-- Dataset items --
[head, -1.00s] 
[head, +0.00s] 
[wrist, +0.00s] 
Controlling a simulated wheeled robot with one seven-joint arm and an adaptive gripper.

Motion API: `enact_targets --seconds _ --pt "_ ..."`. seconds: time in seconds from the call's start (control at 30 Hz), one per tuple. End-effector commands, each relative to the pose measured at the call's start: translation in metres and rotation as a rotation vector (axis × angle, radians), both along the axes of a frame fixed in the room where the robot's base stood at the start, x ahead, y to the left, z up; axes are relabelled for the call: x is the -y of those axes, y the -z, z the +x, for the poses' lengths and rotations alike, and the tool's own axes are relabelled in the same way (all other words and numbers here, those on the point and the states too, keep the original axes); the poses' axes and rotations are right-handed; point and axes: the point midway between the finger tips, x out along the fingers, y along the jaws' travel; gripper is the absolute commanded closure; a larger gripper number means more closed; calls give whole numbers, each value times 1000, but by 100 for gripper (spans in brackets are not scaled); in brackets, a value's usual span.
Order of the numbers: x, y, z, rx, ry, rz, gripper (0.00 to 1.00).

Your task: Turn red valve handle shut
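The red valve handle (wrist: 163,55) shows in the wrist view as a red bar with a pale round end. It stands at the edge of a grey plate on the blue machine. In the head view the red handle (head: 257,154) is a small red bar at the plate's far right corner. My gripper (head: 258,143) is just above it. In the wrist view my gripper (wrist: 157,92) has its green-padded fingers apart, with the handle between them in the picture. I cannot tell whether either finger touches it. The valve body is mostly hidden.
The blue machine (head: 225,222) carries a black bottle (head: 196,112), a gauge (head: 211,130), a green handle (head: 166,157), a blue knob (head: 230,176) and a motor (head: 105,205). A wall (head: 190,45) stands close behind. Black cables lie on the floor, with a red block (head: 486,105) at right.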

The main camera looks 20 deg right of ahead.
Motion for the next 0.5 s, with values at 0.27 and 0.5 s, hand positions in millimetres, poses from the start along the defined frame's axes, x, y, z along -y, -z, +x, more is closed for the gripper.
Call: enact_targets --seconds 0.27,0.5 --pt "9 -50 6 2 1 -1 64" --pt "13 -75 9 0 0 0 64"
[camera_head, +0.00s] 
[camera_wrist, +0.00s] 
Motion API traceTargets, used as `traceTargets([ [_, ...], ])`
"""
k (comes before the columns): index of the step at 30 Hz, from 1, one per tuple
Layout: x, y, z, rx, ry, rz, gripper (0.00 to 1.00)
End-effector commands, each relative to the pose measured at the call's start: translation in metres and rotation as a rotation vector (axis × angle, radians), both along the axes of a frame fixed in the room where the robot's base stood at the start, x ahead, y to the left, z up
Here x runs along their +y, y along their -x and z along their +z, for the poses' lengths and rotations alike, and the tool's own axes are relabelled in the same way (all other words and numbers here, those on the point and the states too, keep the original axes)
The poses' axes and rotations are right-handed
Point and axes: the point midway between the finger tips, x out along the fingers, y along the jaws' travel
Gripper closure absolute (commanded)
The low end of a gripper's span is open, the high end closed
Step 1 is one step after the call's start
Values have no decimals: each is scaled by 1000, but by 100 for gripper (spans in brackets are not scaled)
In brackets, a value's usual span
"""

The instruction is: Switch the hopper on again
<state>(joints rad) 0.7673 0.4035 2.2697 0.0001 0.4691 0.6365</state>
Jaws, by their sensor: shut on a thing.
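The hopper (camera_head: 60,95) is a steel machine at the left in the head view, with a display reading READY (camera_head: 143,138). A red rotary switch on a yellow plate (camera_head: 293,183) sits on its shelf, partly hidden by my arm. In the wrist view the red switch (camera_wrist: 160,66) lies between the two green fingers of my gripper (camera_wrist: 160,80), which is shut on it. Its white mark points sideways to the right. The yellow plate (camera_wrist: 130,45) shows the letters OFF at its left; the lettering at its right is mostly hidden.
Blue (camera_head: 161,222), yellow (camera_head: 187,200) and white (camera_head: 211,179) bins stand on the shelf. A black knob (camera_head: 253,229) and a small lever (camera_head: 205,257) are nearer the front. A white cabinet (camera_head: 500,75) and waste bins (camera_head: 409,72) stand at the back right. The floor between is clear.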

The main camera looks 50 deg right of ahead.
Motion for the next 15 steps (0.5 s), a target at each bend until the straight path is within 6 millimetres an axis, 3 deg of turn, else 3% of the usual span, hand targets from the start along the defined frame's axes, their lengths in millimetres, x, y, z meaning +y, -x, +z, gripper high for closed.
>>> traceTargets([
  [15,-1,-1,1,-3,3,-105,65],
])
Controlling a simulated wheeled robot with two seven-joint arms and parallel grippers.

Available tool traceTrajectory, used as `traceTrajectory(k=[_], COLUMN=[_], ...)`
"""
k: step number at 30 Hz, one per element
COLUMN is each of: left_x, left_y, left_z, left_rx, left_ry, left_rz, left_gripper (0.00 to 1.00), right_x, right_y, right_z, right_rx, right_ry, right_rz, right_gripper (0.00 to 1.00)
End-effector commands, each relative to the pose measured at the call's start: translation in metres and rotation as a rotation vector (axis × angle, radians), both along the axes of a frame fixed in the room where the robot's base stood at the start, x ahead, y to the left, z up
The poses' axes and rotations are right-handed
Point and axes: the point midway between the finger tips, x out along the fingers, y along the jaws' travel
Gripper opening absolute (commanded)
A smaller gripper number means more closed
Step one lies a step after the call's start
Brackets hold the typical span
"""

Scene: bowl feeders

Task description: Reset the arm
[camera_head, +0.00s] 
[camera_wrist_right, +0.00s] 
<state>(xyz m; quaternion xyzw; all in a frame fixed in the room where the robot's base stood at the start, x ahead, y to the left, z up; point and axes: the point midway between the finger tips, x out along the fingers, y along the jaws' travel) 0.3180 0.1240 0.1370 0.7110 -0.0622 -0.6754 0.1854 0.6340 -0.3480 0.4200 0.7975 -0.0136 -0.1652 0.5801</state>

-- What is expected --
Copy all lines from the material that include "tuple".

-- Solution to the exercise --
Motion API: `enact_targets --seconds _ --pt "_ ..."`. seconds: time in seconds from the call's start (control at 30 Hz), one per tuple. End-effector commands, each relative to the pose measured at the call's start: translation in metres and rotation as a rotation vector (axis × angle, radians), both along the axes of a frame fixed in the room where the robot's base stood at the start, x ahead, y to the left, z up; axes are relabelled for the call: x is the -y of those axes, y the -z, z the +x, for the poses' lengths and rotations alike, and the tool's own axes are relabelled in the same way (all other words and numbers here, those on the point and the states too, keep the original axes); the poses' axes and rotations are right-handed; point and axes: the point midway between the finger tips, x out along the fingers, y along the jaws' travel; gripper is the absolute commanded closure; a larger gripper number means more closed; calls give whole numbers, each value times 1000, but by 100 for gripper (spans in brackets are not scaled); in brackets, a value's usual span.
k (comes before the columns): index of the step at 30 Hz, from 1, one per tuple

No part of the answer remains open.